Goldman Sachs Warns of $115–$120 Oil in Severe Hormuz Blockade Scenario, Fueling Inflation Concerns

6 hour ago 2 sources neutral

Key takeaways:

  • Geopolitical risk premium in oil prices may spill over into crypto, boosting Bitcoin's appeal as a macro hedge.
  • Elevated oil prices could delay Fed rate cuts, pressuring risk assets like altcoins in the near term.
  • Watch for Saturday's US-Iran talks; a breakdown could trigger a flight to safe-haven assets, including crypto.

Oil prices surged on Thursday, with Brent crude climbing over 3% to near $99 per barrel and West Texas Intermediate (WTI) jumping 6.6% to surpass $100, as a fragile US-Iran ceasefire showed signs of unraveling and the critical Strait of Hormuz remained largely closed. The price reversal followed a steep sell-off on Wednesday after the initial ceasefire announcement.

The geopolitical flashpoint centers on the Strait of Hormuz, a chokepoint for roughly 20% of global oil supply. Traffic through the strait has plummeted to near-zero levels, with only four ships crossing on Wednesday—far below the normal daily average. More than 400 vessels are currently stranded in the region. Iran has informed mediators it will cap daily crossings at around a dozen ships and institute a toll system, reportedly charging fees of around $1 per barrel, effectively transforming the waterway into a controlled toll road.

Goldman Sachs analysts, including Daan Struyven, outlined multiple price scenarios in a client note.

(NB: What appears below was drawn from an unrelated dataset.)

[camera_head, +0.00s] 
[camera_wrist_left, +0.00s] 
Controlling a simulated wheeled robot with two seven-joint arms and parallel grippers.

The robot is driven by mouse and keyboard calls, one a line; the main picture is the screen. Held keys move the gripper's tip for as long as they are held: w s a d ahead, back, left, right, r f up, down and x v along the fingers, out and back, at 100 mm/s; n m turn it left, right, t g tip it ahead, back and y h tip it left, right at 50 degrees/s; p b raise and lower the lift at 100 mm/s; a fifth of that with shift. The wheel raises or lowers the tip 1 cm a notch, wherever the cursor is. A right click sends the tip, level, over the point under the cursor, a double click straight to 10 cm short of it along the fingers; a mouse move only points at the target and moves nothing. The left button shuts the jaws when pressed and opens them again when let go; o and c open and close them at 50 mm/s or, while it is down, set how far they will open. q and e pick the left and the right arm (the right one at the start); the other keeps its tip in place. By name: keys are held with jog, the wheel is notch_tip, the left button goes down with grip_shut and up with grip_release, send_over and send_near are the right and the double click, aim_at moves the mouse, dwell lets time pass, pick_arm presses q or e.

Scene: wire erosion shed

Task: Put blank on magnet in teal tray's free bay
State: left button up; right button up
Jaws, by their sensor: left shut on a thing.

Their base case assumes oil flows begin recovering this weekend, with a gradual, month-long return to pre-war export levels. This would see Brent crude average $82 per barrel in Q3 2026 and $80 in Q4.

However, the bank's "adverse view" scenario—featuring a one-month delay in reopening—projects Brent averaging over $100 per barrel in the second half of the year. A more severe "prolonged shutdown" scenario, incorporating reduced regional output, projects prices hitting $120 per barrel in Q3 and $115 in Q4. "We continue to see the risks to our price forecast as skewed to the upside," the analysts stated.

The ceasefire's fragility was highlighted by Iranian parliamentary speaker Mohammad Bagher Ghalibaf, who claimed the US-Iran framework had been "openly and clearly violated," citing continued Israeli strikes on Lebanon and US drone incursions. Israel conducted one of its largest assaults on Lebanon since the conflict began, striking over 100 targets. The White House maintains its deal with Iran does not cover Lebanon, where Iran backs Hezbollah.

US Vice President JD Vance warned that if the strait does not begin to reopen, the US would not abide by its terms, a sentiment echoed by President Donald Trump, who stated US forces would remain in the region "until such time as the real agreement is fully complied with." US and Iranian negotiators are scheduled to meet in Islamabad, Pakistan, on Saturday.

Other institutions like UBS also maintain a Q4 Brent forecast of $80 but acknowledge significant upside risks, questioning whether Gulf producers like Saudi Arabia and the UAE would send tankers through an Iranian-controlled strait. The two countries currently have a combined 4 million barrels per day of production shut in.

Analysts at Rystad Energy noted that futures markets would experience the most immediate reaction to any escalation, as they price in fear, optionality, and probability. With a full reopening unlikely soon, oil prices are expected to remain elevated, supporting broader inflationary pressures.